Will you give the material below again, every line exactly as it is?

☆ ☆ ☆ ☆ ☆ ☆ ☆

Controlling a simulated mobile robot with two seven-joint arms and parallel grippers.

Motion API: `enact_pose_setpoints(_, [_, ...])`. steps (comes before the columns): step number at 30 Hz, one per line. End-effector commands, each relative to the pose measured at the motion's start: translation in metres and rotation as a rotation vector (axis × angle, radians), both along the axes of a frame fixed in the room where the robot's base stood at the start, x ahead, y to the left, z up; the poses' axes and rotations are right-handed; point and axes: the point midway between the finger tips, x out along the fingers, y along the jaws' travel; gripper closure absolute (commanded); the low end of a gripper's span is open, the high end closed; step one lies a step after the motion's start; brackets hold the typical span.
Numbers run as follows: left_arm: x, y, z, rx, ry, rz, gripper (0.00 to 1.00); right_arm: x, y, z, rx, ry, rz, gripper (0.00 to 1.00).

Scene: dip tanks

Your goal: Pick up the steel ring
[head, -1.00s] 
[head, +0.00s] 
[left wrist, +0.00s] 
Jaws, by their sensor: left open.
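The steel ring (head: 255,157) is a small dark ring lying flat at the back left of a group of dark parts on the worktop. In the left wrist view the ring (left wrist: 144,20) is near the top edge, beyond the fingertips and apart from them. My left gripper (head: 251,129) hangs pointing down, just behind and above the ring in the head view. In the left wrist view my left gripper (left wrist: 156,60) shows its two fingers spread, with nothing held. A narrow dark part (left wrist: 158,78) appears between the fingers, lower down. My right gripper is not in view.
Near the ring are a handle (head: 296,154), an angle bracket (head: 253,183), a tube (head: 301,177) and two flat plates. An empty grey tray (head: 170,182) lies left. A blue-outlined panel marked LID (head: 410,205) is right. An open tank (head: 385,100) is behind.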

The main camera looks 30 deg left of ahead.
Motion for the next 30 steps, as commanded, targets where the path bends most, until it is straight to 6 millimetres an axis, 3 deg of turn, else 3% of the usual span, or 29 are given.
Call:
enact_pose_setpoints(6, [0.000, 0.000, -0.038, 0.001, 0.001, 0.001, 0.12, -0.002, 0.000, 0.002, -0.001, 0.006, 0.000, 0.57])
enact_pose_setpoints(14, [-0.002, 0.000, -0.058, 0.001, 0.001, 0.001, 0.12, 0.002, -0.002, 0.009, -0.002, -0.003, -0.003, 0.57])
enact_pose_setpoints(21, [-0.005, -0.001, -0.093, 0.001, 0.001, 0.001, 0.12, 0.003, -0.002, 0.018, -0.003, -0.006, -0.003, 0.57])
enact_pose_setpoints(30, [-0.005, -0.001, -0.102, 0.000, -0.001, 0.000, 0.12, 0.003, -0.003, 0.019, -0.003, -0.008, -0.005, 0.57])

☆ ☆ ☆ ☆ ☆ ☆ ☆

**OUTPUT BELOW:**
Controlling a simulated mobile robot with two seven-joint arms and parallel grippers.

Motion API: `enact_pose_setpoints(_, [_, ...])`. steps (comes before the columns): step number at 30 Hz, one per line. End-effector commands, each relative to the pose measured at the motion's start: translation in metres and rotation as a rotation vector (axis × angle, radians), both along the axes of a frame fixed in the room where the robot's base stood at the start, x ahead, y to the left, z up; the poses' axes and rotations are right-handed; point and axes: the point midway between the finger tips, x out along the fingers, y along the jaws' travel; gripper closure absolute (commanded); the low end of a gripper's span is open, the high end closed; step one lies a step after the motion's start; brackets hold the typical span.
Numbers run as follows: left_arm: x, y, z, rx, ry, rz, gripper (0.00 to 1.00); right_arm: x, y, z, rx, ry, rz, gripper (0.00 to 1.00).

Scene: dip tanks

Your goal: Pick up the steel ring
[head, -1.00s] 
[head, +0.00s] 
[left wrist, +0.00s] 
Jaws, by their sensor: left open.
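The steel ring (head: 255,157) is a small dark ring lying flat at the back left of a group of dark parts on the worktop. In the left wrist view the ring (left wrist: 144,20) is near the top edge, beyond the fingertips and apart from them. My left gripper (head: 251,129) hangs pointing down, just behind and above the ring in the head view. In the left wrist view my left gripper (left wrist: 156,60) shows its two fingers spread, with nothing held. A narrow dark part (left wrist: 158,78) appears between the fingers, lower down. My right gripper is not in view.
Near the ring are a handle (head: 296,154), an angle bracket (head: 253,183), a tube (head: 301,177) and two flat plates. An empty grey tray (head: 170,182) lies left. A blue-outlined panel marked LID (head: 410,205) is right. An open tank (head: 385,100) is behind.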

The main camera looks 30 deg left of ahead.
Motion for the next 30 steps, as commanded, targets where the path bends most, until it is straight to 6 millimetres an axis, 3 deg of turn, else 3% of the usual span, or 29 are given.
Call:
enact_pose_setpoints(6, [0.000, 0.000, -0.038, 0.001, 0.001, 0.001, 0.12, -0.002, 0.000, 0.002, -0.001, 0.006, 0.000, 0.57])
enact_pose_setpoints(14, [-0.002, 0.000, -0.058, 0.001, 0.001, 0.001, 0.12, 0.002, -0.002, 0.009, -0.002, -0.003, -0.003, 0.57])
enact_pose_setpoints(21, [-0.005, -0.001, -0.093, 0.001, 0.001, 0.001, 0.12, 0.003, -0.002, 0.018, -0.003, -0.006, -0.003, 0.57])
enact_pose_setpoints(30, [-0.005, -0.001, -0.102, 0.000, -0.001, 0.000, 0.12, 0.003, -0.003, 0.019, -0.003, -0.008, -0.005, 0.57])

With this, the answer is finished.